INFORMATION PROVIDED =

*-*-*

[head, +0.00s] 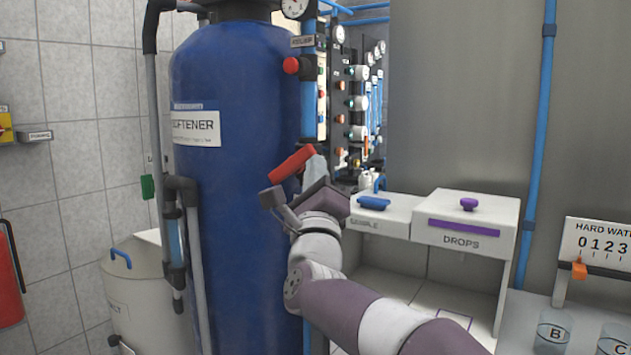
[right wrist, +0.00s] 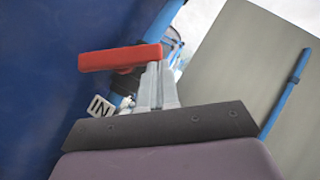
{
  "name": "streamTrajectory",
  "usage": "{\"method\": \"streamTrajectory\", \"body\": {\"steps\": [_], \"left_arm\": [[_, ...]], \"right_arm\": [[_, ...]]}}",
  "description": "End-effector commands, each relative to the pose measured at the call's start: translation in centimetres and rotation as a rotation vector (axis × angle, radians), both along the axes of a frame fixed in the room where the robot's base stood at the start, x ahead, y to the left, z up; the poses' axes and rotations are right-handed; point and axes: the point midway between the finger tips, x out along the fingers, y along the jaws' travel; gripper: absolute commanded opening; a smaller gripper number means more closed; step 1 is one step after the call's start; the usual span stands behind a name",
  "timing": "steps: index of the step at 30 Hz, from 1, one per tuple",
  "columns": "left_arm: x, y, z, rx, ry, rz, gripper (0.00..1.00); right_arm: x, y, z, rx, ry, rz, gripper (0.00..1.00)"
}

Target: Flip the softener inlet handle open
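The softener inlet handle is a red lever (head: 291,163) in front of the blue softener tank (head: 235,240), tilted with its right end higher. In the right wrist view the red handle (right wrist: 115,58) lies nearly level above a small "IN" tag (right wrist: 101,107). My right gripper (head: 315,163) is at the right end of the handle. In the right wrist view its grey fingers (right wrist: 157,80) are close together, with their tips at the handle's right end. They look shut, with no handle visible between them; whether they touch it is unclear. My left gripper is not in view.
A blue pipe (head: 308,105) with a red knob (head: 291,65) runs above the handle. Grey pipes (head: 170,215) stand along the tank's left side. White sample and drops boxes (head: 465,220) stand to the right. A gauge panel (head: 350,100) is behind.

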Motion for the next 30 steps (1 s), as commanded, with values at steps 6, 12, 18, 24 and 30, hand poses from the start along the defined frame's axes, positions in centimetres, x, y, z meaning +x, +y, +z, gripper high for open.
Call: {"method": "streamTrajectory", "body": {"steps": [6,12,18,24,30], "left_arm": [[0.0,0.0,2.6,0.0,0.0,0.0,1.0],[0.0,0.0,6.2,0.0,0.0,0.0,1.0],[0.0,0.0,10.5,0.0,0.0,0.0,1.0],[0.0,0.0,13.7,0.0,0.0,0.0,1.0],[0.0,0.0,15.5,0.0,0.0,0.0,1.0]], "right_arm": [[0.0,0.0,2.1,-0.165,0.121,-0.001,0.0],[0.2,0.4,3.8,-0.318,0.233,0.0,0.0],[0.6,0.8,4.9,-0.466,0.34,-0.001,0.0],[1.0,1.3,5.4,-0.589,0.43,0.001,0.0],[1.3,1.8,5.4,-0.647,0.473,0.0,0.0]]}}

*-*-*

OBJECTIVE = Leave out the pictures and repeat the lines from the start of the material through the line with "Motion for the", inclusive.

ANSWER BELOW =
[head, +0.00s] 
[right wrist, +0.00s] 
{
  "name": "streamTrajectory",
  "usage": "{\"method\": \"streamTrajectory\", \"body\": {\"steps\": [_], \"left_arm\": [[_, ...]], \"right_arm\": [[_, ...]]}}",
  "description": "End-effector commands, each relative to the pose measured at the call's start: translation in centimetres and rotation as a rotation vector (axis × angle, radians), both along the axes of a frame fixed in the room where the robot's base stood at the start, x ahead, y to the left, z up; the poses' axes and rotations are right-handed; point and axes: the point midway between the finger tips, x out along the fingers, y along the jaws' travel; gripper: absolute commanded opening; a smaller gripper number means more closed; step 1 is one step after the call's start; the usual span stands behind a name",
  "timing": "steps: index of the step at 30 Hz, from 1, one per tuple",
  "columns": "left_arm: x, y, z, rx, ry, rz, gripper (0.00..1.00); right_arm: x, y, z, rx, ry, rz, gripper (0.00..1.00)"
}

Target: Flip the softener inlet handle open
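The softener inlet handle is a red lever (head: 291,163) in front of the blue softener tank (head: 235,240), tilted with its right end higher. In the right wrist view the red handle (right wrist: 115,58) lies nearly level above a small "IN" tag (right wrist: 101,107). My right gripper (head: 315,163) is at the right end of the handle. In the right wrist view its grey fingers (right wrist: 157,80) are close together, with their tips at the handle's right end. They look shut, with no handle visible between them; whether they touch it is unclear. My left gripper is not in view.
A blue pipe (head: 308,105) with a red knob (head: 291,65) runs above the handle. Grey pipes (head: 170,215) stand along the tank's left side. White sample and drops boxes (head: 465,220) stand to the right. A gauge panel (head: 350,100) is behind.

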Motion for the next 30 steps (1 s), as commanded, with values at steps 6, 12, 18, 24 and 30, hand poses from the start along the defined frame's axes, positions in centimetres, x, y, z meaning +x, +y, +z, gripper high for open.

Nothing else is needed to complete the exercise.